Thursday, March 27, 2014

Noah Adoption Movie Review

A long time ago, the Creator made Adam and Eve. They had three sons, Cain, Abel, and Seth. Cain killed Abel. Now, the line of Seth has dwindled to Noah, his ancient grandfather, and his three sons. Noah and his wife have also taken in Ila, a young girl who they found injured, years ago. Noah learns that the Creator will destroy life on earth with a flood, in response to how wicked people have become. Noah begins building a large boat, and sees that it provides safe passage for every animal species.


The Adoption Connection
Noah and his wife have more or less adopted Ila. Noah’s grandfather says that she has become like one of the family. She ultimately marries her almost-adoptive brother (although in her defense, he was one of the last men on earth.)
There is a genealogical rite of passage. When Noah is a teenager, his father recites Noah’s ancestry before preparing to declare Noah a man.
Infertility is a prominent theme in the film. When Noah and his wife find Ila, she is crushed, and she has a prominent scar which indicates her permanent infertility. This is miraculously reversed, which creates a crisis.
One character refers to his band of compatriots as “alone, orphan children cursed by God.” He is proved right in this assessment.

Strong Points
At times, Noah is a very nurturing father and adoptive father. He affirms that Ila has been a valuable gift to his family.
The film shows how family turmoil, when survived, can build very close family ties.
Noah explains his stewardship of the animals on the ark in a way that also is a positive statement of foster care, “All of these innocent [lives] are in our care. It is our job to look after them [and then, they will start a new life from a healthy situation.]”
Noah’s grandfather embraces Ila as his own great-granddaughter.

Weak Points
There are several aspects of this film that could be triggering for children and adults, depending on what they’ve experienced. I’ll try to sum them up.
Noah sees his father murdered in front of him with an axe. His father’s murderer later tries to have Noah’s son murder Noah.
From her childhood, Ila is told that she can never have children. She views herself as having little worth because of her infertility. She says that her beloved “needs a real woman” who can bring a family to him. She wonders why God would even want her alive, given her barrenness.  Her infertility eventually goes away, basically by magic (she is touched in the abdomen by her great-grandfather, who gives her his blessing.)
One character nearly betrays his father into the hands of a murderer.
Noah allows a girl, caught in a bear trap, to be trampled to death by charging warriors.
The villain’s dying words commend the boy who killed him, “You killed. Now you are a man.”

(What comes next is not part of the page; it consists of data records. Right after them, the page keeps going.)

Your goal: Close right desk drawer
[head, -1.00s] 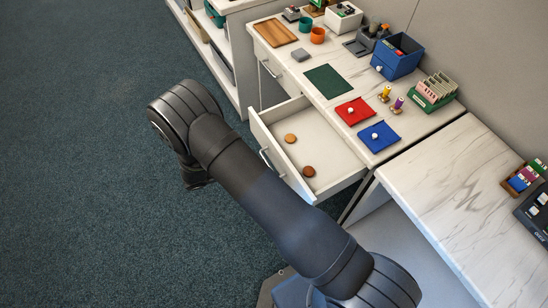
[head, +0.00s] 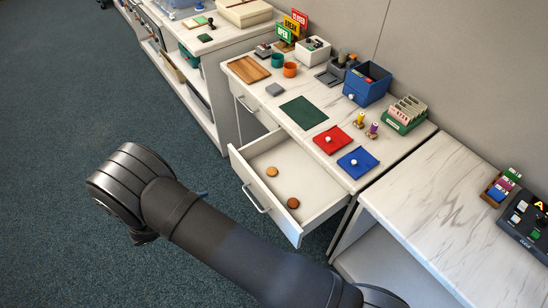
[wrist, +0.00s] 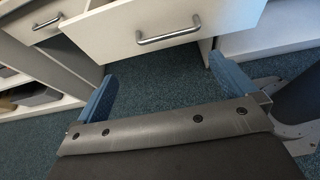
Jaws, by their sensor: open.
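The open desk drawer (head: 290,190) is white and pulled far out of the desk in the head view. Two small round discs, one tan (head: 272,171) and one brown (head: 293,203), lie inside it. Its metal bar handle (wrist: 168,31) and white front show at the top of the wrist view. My gripper (wrist: 165,85) is open, with blue fingers spread wide and nothing between them. It is in front of the drawer, apart from the handle. In the head view the gripper's fingers are mostly hidden behind my arm.
Another drawer, shut, with its own handle (wrist: 47,23), is to the left. The desktop (head: 330,110) carries a green mat (head: 303,113), red and blue cloths with white knobs, and a blue box (head: 368,84). Open carpet (head: 70,90) lies left of the desk.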

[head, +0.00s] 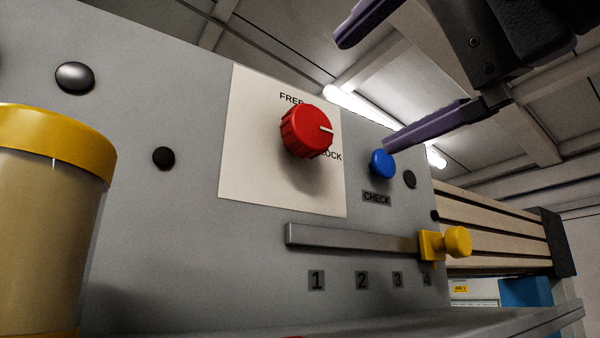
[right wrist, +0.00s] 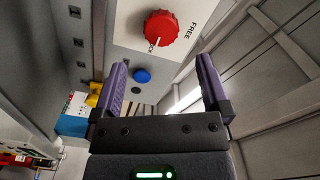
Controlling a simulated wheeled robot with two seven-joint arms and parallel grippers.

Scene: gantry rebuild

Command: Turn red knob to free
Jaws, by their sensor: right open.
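The red knob (head: 306,131) sits on a white plate (head: 250,180) on the grey panel. The plate reads FREE above the knob and LOCK to its lower right. The knob's white line points right, toward the LOCK side. My right gripper (head: 362,88) is open and empty, up and to the right of the knob, with its purple fingers apart. In the right wrist view the knob (right wrist: 161,28) shows beyond the open fingers (right wrist: 160,85), not between them, and no finger touches it. My left gripper is not in view.
A blue CHECK button (head: 382,163) is right of the knob, close to my lower finger in the picture. Below is a slot with a yellow slider knob (head: 457,241) at its right end, near number 4. A yellow-capped cylinder (head: 48,210) stands at left.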

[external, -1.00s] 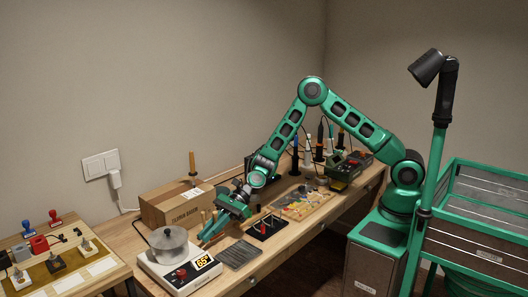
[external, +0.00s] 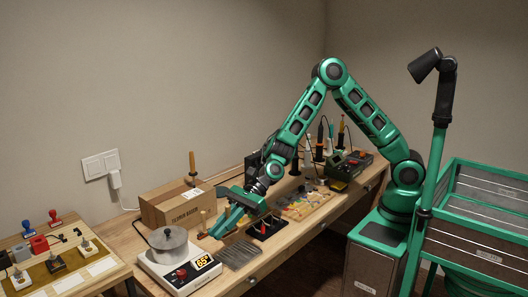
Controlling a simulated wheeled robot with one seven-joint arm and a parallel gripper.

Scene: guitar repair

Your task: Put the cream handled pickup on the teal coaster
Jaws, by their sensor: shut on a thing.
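My gripper (external: 222,228) is low over the middle of the bench, between the cardboard box and a black tray, with its teal fingers pointing down to the left. It is shut on a small thing that its fingers largely hide; I cannot make out the thing's colour or shape. I cannot pick out the cream handled pickup for certain. The teal coaster cannot be told apart from my teal gripper and arm.
A cardboard box (external: 180,209) stands behind and left of the gripper. A scale (external: 205,272) bears a metal pot (external: 170,247). A dark ribbed mat (external: 238,254) lies in front. The black tray (external: 268,233) is close on the right. Several tools stand farther right.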

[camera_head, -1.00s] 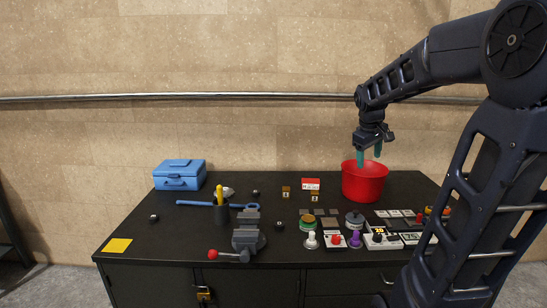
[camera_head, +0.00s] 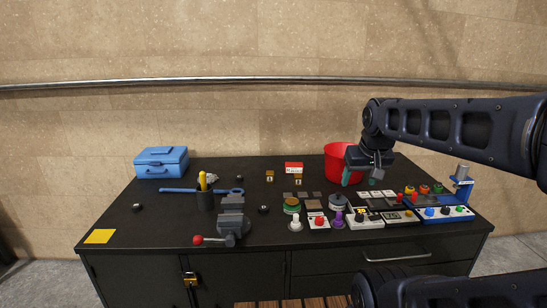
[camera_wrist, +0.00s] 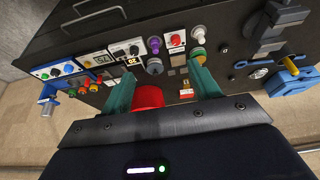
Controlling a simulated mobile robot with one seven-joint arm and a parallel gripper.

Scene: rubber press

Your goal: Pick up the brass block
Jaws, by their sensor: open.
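Two small brass-coloured blocks stand on the black workbench (camera_head: 150,225) in the head view. The left brass block (camera_head: 269,176) and the right brass block (camera_head: 298,181) are near the red and white box; I cannot tell which one the task means. Each carries a small pale mark. My gripper (camera_head: 361,180) is open and empty, with teal fingers pointing down in front of the red bucket (camera_head: 340,160), to the right of both blocks. In the wrist view the open fingers (camera_wrist: 162,90) straddle part of the red bucket (camera_wrist: 148,97); the blocks are too small to make out surely.
A red and white box (camera_head: 293,167) is behind the blocks. Grey plates (camera_head: 303,195), a green-ringed jar (camera_head: 292,206) and a grey-topped jar (camera_head: 337,202) are in front. Button panels (camera_head: 445,213) fill the right. A vise (camera_head: 232,222) and blue toolbox (camera_head: 161,162) are left.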

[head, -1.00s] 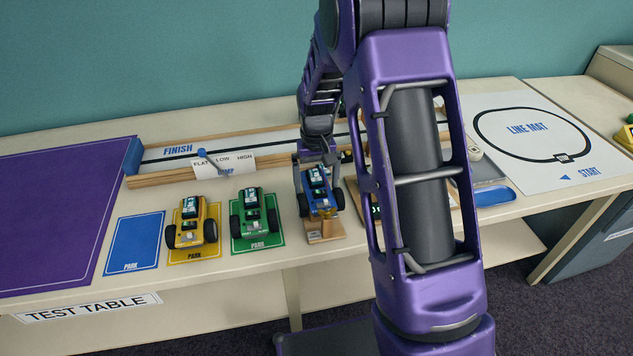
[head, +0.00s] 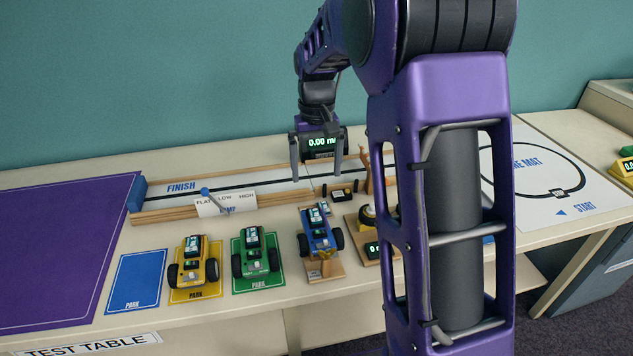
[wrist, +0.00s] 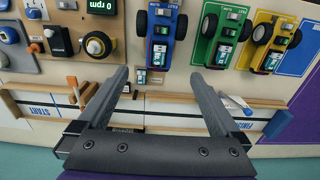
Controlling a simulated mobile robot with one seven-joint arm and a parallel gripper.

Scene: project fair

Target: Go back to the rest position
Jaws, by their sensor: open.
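My gripper (head: 318,165) is open and empty, raised above the track behind the blue car. In the wrist view its two fingers (wrist: 163,92) are spread wide with nothing between them. The blue car (head: 319,228) stands on a small wooden stand (head: 326,270); it also shows in the wrist view (wrist: 161,27), apart from the fingers. The green car (head: 255,252) and the yellow car (head: 194,262) stand on their park mats. My arm rises at the right of the head view and hides part of the table.
An empty blue park mat (head: 137,281) and a purple mat (head: 60,250) lie at the left. A wooden-sided track (head: 265,184) with a FINISH end runs along the back. The line mat (head: 535,165) lies at the right. A wooden board with a wheel (head: 358,224) sits beside the blue car.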

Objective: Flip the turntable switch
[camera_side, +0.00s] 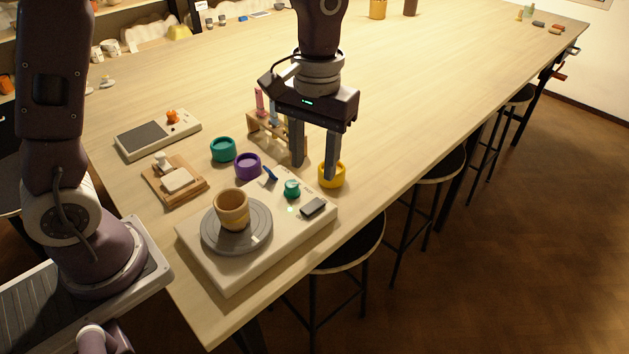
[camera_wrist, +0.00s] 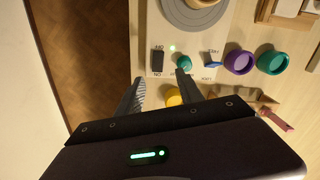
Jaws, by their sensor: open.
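The turntable base (camera_side: 220,270) is a cream box on the table, with a round grey wheel (camera_side: 263,217) at its left end. A black rocker switch (camera_side: 313,208) sits near its front right corner. In the wrist view the switch (camera_wrist: 157,62) lies between small marks that seem to read OFF and ON; which side is pressed I cannot tell. A small green light (camera_wrist: 172,47) glows beside it. My gripper (camera_side: 315,171) is open and empty, above the right end of the base. In the wrist view its fingertips (camera_wrist: 164,86) are apart, near the switch, not touching it.
A green knob (camera_side: 292,189) and a blue lever (camera_side: 270,174) stand beside the switch. A tan cup (camera_side: 232,209) stands on the wheel. A yellow pot (camera_side: 332,174), purple pot (camera_side: 247,166) and teal pot (camera_side: 223,149) stand close behind. A wooden rack (camera_side: 272,135) is behind my fingers.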

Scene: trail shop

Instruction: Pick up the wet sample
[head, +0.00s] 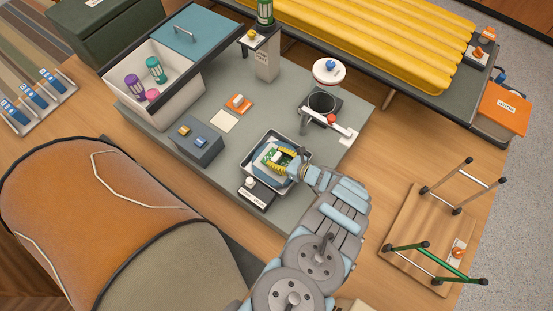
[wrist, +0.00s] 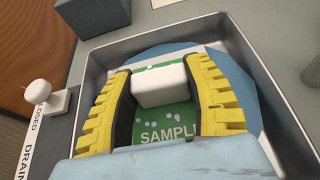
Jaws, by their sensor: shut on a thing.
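The wet sample (wrist: 163,122) is a green piece with pale spots, a white block on top and the printed letters "SAMPL". It lies in a grey metal tray (wrist: 288,118) that has a blue wet-looking patch (wrist: 250,65) on its floor. My gripper (wrist: 166,88) has yellow ribbed fingers on both sides of the white block and is shut on it. In the head view the sample (head: 277,158) shows between the fingers, inside the tray. I cannot tell whether it is lifted off the tray floor.
A drain control with a white knob (wrist: 43,92) stands beside the tray; its label reads "CLOSED" and "DRAIN". A grey box with two buttons (head: 197,141), an orange item (head: 238,103) and a round dark basin (head: 322,102) stand nearby. A white bin (head: 168,100) holds several canisters.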

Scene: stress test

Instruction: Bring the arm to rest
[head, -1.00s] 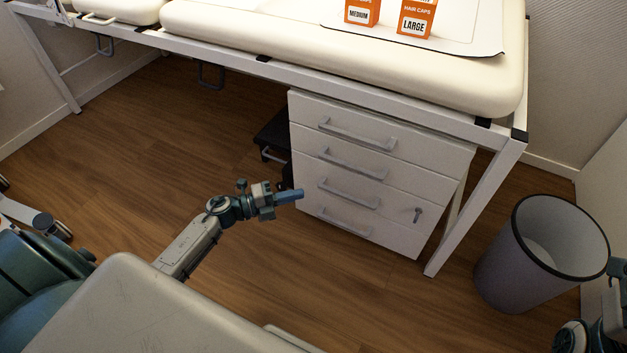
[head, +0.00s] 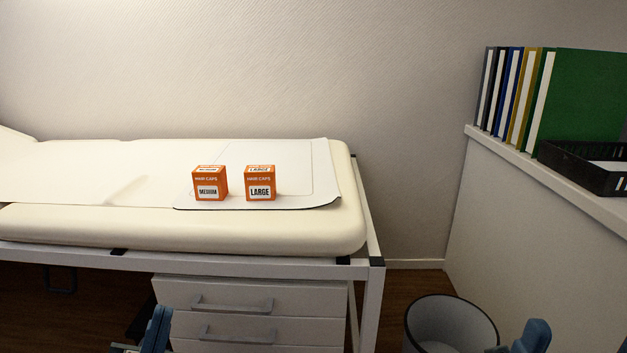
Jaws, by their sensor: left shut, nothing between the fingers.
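My left gripper (head: 156,328) shows at the bottom edge, left of centre, with its blue fingers pointing up. It is shut and holds nothing. It appears in front of the left side of the white drawer unit (head: 310,298). Part of my right gripper (head: 533,336) shows at the bottom right, beside the waste bin (head: 452,318). Most of it is cut off by the frame, so I cannot tell whether it is open or shut.
A cream examination couch (head: 120,228) spans the left and middle. Two orange hair-cap boxes, medium (head: 210,183) and large (head: 260,183), stand on it. A ledge (head: 550,180) at right bears several folders (head: 585,95) and a black tray (head: 580,168).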

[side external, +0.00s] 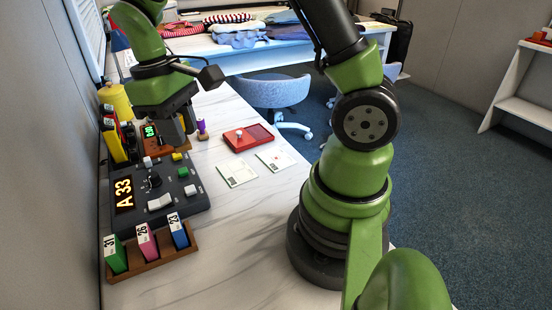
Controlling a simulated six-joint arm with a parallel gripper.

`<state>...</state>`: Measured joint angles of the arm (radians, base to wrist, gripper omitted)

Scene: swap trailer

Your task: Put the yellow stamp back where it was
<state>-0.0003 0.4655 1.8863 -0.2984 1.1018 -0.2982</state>
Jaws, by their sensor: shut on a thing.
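My gripper (178,127) is at the left, low over the far part of the white counter, behind the dark console. It points down and is shut on a thing that its own body hides. I cannot make out a yellow stamp in this view. A small purple stamp-like piece (202,130) stands upright just right of the gripper. A brown wooden piece (152,144) with a green-lit display shows beside and partly behind the gripper.
A dark console (150,205) with buttons and an "A 33" display stands in front of the gripper. A wooden rack (152,263) holds numbered coloured cards. A red tray (236,144) and two white cards (237,174) lie to the right. The counter's front middle is clear.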

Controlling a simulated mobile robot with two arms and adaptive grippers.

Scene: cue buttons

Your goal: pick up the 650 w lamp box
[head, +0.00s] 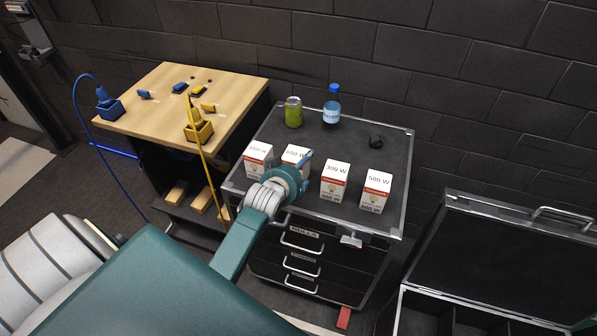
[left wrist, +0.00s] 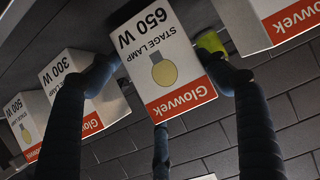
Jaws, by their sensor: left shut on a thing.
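In the left wrist view the 650 W lamp box (left wrist: 165,65) appears upside down between the dark fingers of my left gripper (left wrist: 163,76). The fingers are shut on its sides. I cannot tell whether its base is off the case top. My right gripper is not in view.
Similar boxes stand close by: one at left (head: 258,157), 300 W (head: 335,180) and 500 W (head: 375,189) at right. A green can (head: 293,112), blue-capped bottle (head: 332,107) and dark item (head: 376,142) are behind. An open case (head: 500,250) stands right.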

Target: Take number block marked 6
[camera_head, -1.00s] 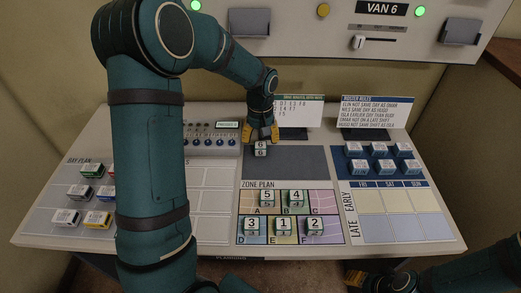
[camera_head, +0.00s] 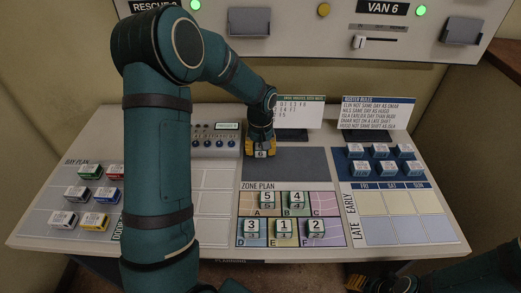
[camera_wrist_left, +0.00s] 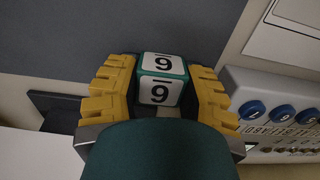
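The number block marked 6 (camera_head: 260,154) is a small white block with green edges at the back left corner of the dark grey pad. In the left wrist view the block (camera_wrist_left: 162,80) shows its number upside down on two faces. My left gripper (camera_head: 261,150) is down over it, one yellow finger on each side. The fingers still look spread, with only narrow gaps to the block, and I see no firm grip. My right gripper (camera_head: 358,282) is at the bottom edge, partly cut off, and its opening is not clear.
The zone plan (camera_head: 327,231) holds several number blocks in front of the dark pad (camera_head: 300,162). A button panel (camera_head: 214,141) is left of my left gripper. Card holders (camera_head: 291,133) stand behind, and white blocks (camera_head: 381,151) are at the right.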

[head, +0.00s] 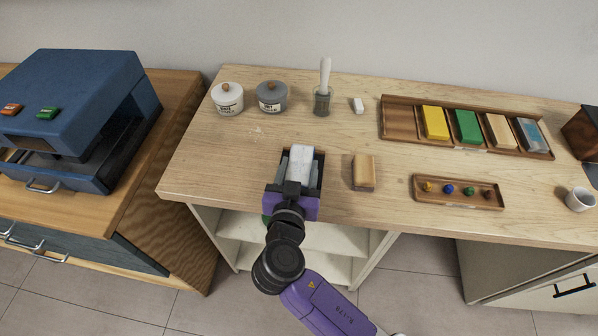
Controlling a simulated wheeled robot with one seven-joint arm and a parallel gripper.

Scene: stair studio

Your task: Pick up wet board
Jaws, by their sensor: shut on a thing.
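My gripper (299,168) is over the front left part of the wooden worktop, with its dark fingers on either side of a pale grey-white board (301,154). It is shut on this board. The board's far end shows beyond the fingers; its near part is hidden by my gripper. I cannot tell from its surface whether it is wet, or whether it is clear of the worktop. A tan block (364,171) lies apart, just right of my gripper.
A tray of coloured boards (396,122), a tray of small knobs (457,202) and a cup (579,199) are right. A blue machine (85,90) stands left.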

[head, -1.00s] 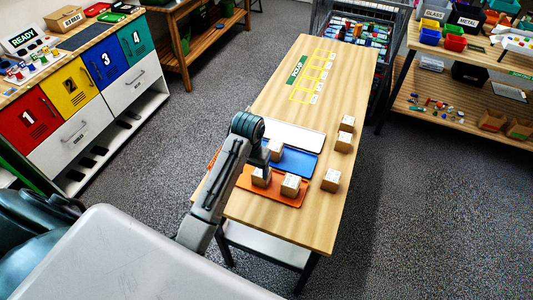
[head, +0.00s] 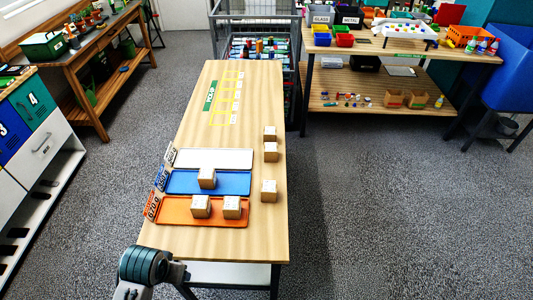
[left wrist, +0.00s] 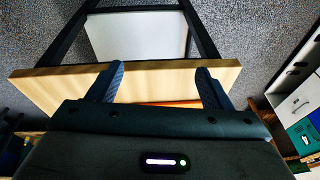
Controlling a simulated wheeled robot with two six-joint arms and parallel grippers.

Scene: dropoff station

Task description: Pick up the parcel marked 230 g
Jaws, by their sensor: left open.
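Several small tan parcels are in the head view; the marks on them are too small to read. Two stand on the orange tray, a left parcel (head: 201,207) and a right parcel (head: 232,207). Another parcel (head: 207,178) stands on the blue tray (head: 235,183). Three more stand along the table's right side: a far parcel (head: 269,133), a middle parcel (head: 271,152) and a near parcel (head: 269,191). My left gripper (left wrist: 158,84) is open and empty at the table's near edge, away from all parcels. My right gripper is not in view.
The orange tray (head: 180,217) and white tray (head: 215,159) lie beside the blue one, with weight signs at their left ends. The wooden table (head: 205,243) has yellow pick-up markings (head: 230,98) farther back. A wire cage (head: 257,28) stands behind it. The floor to the right is open.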

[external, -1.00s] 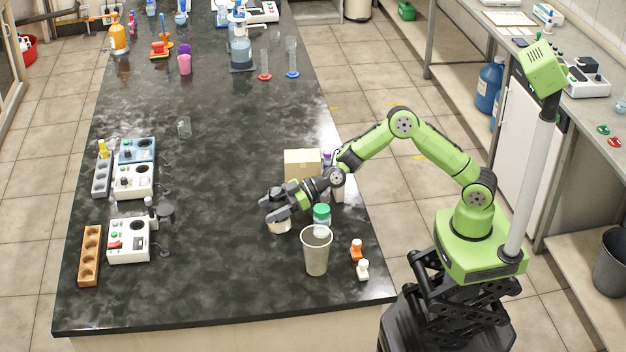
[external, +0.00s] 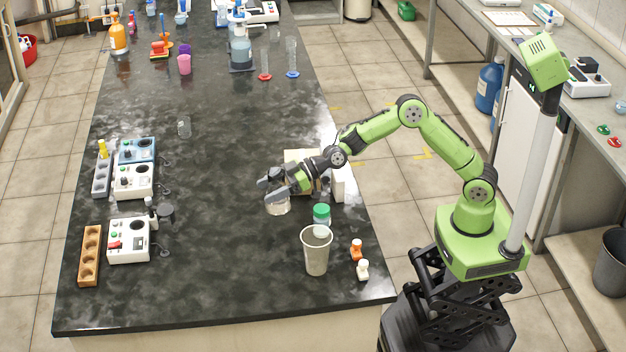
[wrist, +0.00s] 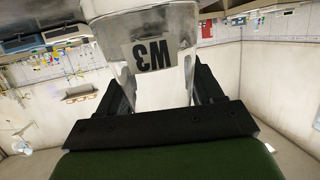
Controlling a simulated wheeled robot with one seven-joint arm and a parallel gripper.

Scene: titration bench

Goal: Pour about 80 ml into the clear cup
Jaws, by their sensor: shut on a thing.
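My gripper (external: 274,184) is shut on a clear vessel (external: 278,206) with a whitish band, over the right part of the dark bench. A small clear cup (external: 184,127) stands apart on the bench, left of and beyond my gripper. A larger grey translucent cup (external: 316,255) stands nearer the front edge, right of my gripper.
A green-capped bottle (external: 321,215) stands behind the grey cup. A cardboard box (external: 300,157) is partly hidden behind my gripper. Small orange-capped (external: 356,250) and white (external: 363,271) bottles stand at right. Stirrer-like devices (external: 128,240) line the left. The bench middle is clear.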

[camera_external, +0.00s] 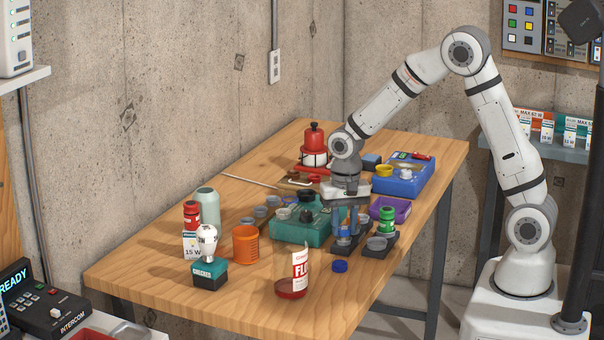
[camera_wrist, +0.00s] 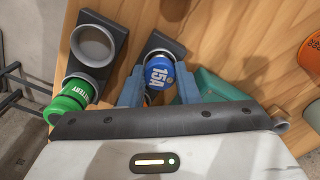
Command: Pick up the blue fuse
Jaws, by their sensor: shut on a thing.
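The blue fuse (camera_wrist: 158,72), marked 15A, stands between the two blue-grey fingers of my gripper (camera_wrist: 159,84) in the wrist view. The fingers are shut on its sides. A dark holder (camera_wrist: 162,44) shows just beyond the fuse; I cannot tell whether the fuse's lower end is still seated in it. In the external view my gripper (camera_external: 346,222) points straight down over the dark holders at the right front of the table, and its fingers mostly hide the fuse.
A teal box (camera_external: 290,232) stands left of my gripper. A blue cap (camera_external: 340,266) and a glass jar (camera_external: 292,284) are in front. The near right corner is bare.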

This is probably the most likely thing to cause a trigger *And it is a  HUGE SPOILER*:

 Noah becomes convinced that God wants all human life to end. Miraculously, Ila is healed. She conceives twins. Noah does not initially take this as a sign that God wants human life to continue. Noah tells Ila, “God does not smile on your child.” Noah declares that if the babies are born male, they will live, but if they are female, he will kill them as soon as they exit the womb.  Ila and her husband try to escape, but Noah traps them. When the babies are born (both are females,) Noah holds a knife to the forehead of the sleeping infant, as Ila holds the baby, begging Noah to do it quickly, because she is resigned to the fact that she cannot escape. Noah tries to summon his courage to stab the baby, but ultimately cannot. However, he views this as a failure for much of the film. Eventually, Ila comforts Noah, saying that he could not kill the babies because he saw goodness in them, and that God gave him  the choice because God knew Noah would get it right. The buildup to Noah potentially killing his granddaughters is very likely to be triggering to children who have experienced violence, to parents who have lost children to adoption, and to people who have struggled with infertility (it was a miracle that Ila was able to conceive, and already someone is trying to end her children.)

*End Huge Spoiler

I can imagine many families wanting to take their children to a cinematic re-telling of the story of Noah and the Ark. This does seem likely to be a trigger for many families touched by adoption, foster care, or abuse.  There are some good discussions to be launched from this film, but because of the trigger potential, I am limiting my recommendation to age 14 or 15 and up, and I recommend that parents see the film on their own before watching with their children to make sure they’re confident that it won’t be traumatizing for their kids.

Questions for After the Movie

Does the world ever feel like no one is friendly and everyone is hostile?

What have we survived as a family? How has it made us stronger?

Have you ever intended good, but gotten it horribly wrong? How do you recover from this personally, and how do you reconcile with your family? Have you recovered and reconciled?

Why not create a rite of passage for your family. How can you show membership (whether the individual lives with you or not?)